Extract from ABC News
In Gaza's Nuseirat Refugee Camp 5, Abdullah Joudeh came face-to-face with an Israeli special forces team, and lived.
"I found them just in front of me," Mr Joudeh told 7.30.
"Some were in the truck, some were on a ladder, some were on the balcony holding an iron pad — just like you see in the American movies — and breaking the doors."
Footage released by the Israeli military shows the team shooting its way into an apartment building – where they found three Israelis abducted from the Nova music festival on October 7 — 22-year-old Almog Meir Jan, 27-year-old Andrei Kozlov and 41-year-old Shlomi Ziv.
Another Israeli, 26-year-old Noa Argamani, was rescued from a nearby building.
Mr Joudeh says he had no idea any hostages were being held in the area.
Gazan health authorities say 274 people were killed during the rescue, while Israel says the death toll is more like 100.
Neither side has said how many of the dead were civilians, although there is no dispute that at the time of the rare daylight raid the streets were crowded with people shopping at a nearby market.
"The shooting did not stop for about three quarters of an hour, not even for a second," Mr Joudeh, who moved to the camp one month ago after being displaced three times during the war, told 7.30
"There was shooting from everywhere. From the artillery, quadcopter, drones, F-16, everything was shooting non-stop.
"Then after around 45 minutes [the] shooting stopped, so we thought that they withdrew, and thought we needed to go down to see if we can go out to the street.
"We were afraid that they will wipe out the neighbourhood above us, since we overheard that they were freeing captives.
"We decided to go out to the main street, since it will be safer."
Soon afterwards, Mr Joudeh says, his building was hit by an air strike and destroyed.
He says those left inside were killed.
"There were so many martyrs in the street and people were running as if it was the Judgement Day," he said.
"Absolutely horrifying."
Families of hostages still waiting
Juxtaposed against the grief in Gaza, Israel's national mood has been lifted by the return of four hostages, who spent eight months in captivity.
"I was very happy. These people are like my family," Meirav Leshem Gonen told 7.30.
"I know Almog's mother, Almog's uncle, Andrei's mother, the wife of Shlomi, Noa's father and aunt and everything. I know them."
She knows the families so well because of the camaraderie that's been forged since her own daughter, Romi, was kidnapped on October 7.

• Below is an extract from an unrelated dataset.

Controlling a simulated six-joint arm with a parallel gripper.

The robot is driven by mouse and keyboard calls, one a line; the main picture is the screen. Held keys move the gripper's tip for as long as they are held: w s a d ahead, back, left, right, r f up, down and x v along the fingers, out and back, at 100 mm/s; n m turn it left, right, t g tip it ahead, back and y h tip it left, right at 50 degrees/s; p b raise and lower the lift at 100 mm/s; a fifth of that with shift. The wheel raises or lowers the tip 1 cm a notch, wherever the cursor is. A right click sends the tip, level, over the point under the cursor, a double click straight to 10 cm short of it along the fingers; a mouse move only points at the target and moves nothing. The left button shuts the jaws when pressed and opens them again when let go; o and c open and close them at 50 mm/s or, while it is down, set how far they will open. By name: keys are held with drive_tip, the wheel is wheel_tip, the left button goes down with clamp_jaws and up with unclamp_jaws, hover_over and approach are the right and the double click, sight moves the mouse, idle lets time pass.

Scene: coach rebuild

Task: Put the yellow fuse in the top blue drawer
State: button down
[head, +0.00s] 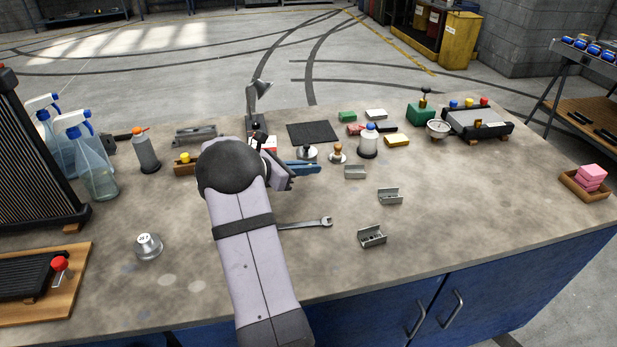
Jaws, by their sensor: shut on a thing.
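My gripper (284,178) is near the middle of the bench, partly hidden behind my own wrist. It is shut on a thing that I cannot make out. A low blue item (303,167) shows just beyond and to the right of the gripper; I cannot tell whether it is a drawer or a tool, or whether they touch. I cannot pick out the yellow fuse. The bench front has blue fronts (500,290) with metal handles (452,309), all shut.
A wrench (305,224) lies right of my arm. Small grey metal holders (372,237) stand on the right. Spray bottles (90,165) are at left. The right front bench is clear.

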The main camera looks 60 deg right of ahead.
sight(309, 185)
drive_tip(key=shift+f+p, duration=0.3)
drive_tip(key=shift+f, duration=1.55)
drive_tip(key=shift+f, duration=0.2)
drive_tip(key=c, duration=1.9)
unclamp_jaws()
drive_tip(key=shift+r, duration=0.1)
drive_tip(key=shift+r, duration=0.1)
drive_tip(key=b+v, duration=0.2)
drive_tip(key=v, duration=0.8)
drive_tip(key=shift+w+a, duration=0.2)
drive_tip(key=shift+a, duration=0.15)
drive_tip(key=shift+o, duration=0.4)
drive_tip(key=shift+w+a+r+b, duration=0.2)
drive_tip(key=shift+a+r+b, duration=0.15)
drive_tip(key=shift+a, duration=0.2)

"But it was a mixed feeling, because I was jealous. I wanted that it would also be my daughter. Not instead of any of them, but I want my daughter to go out also. I envy them."
She says it's impossible to know the consequences of this raid.
"I think that everything is speculation, because we don't really know what this kind of operation will really do to the hostage negotiations," she told 7.30.
"It can help the negotiations, since Hamas will see that we are not sitting and waiting, we are working on getting them out, and we intend to do that by any means, and if not [by] an agreement then we will do it with force.
"It can [also] work as something that will delay the agreement, and then my daughter will sit more days with Hamas."
'Pain of death'
Middle East analyst and journalist Laura Blumenfeld, from Johns Hopkins University, says the raid has helped remind the world that there are 116 Israelis still unaccounted-for in Gaza.
"We kind of forgot about what it felt like to have people released since November, we haven't had any movement," Blumenfeld said.
"The second thing is it gave Israel a little bit of wind at their back, which is what they need, I think, to make those concessions.
"It helps them save face if they do have to cede ground."
US Secretary of State Anthony Blinken is in Israel this week to try and forge a ceasefire deal that will lead to the release of the surviving hostages.
It's his eighth trip since the start of the conflict, but Blumenfeld says the two leaders who must sign off on a deal. Israel's Benjamin Netanyahu and Hamas's Yahya Sinwar are both unwilling to compromise.
"Both of them are speaking in absolutist terms," she said.
"For Sinwar, it is a permanent ceasefire and for Netanyahu it's total victory.
"The problem here is that negotiations are typically a pain/gain trade-off, but here the pain for these two leaders is pain of death.
"For Netanyahu it is political death, and for Sinwar, it's literal."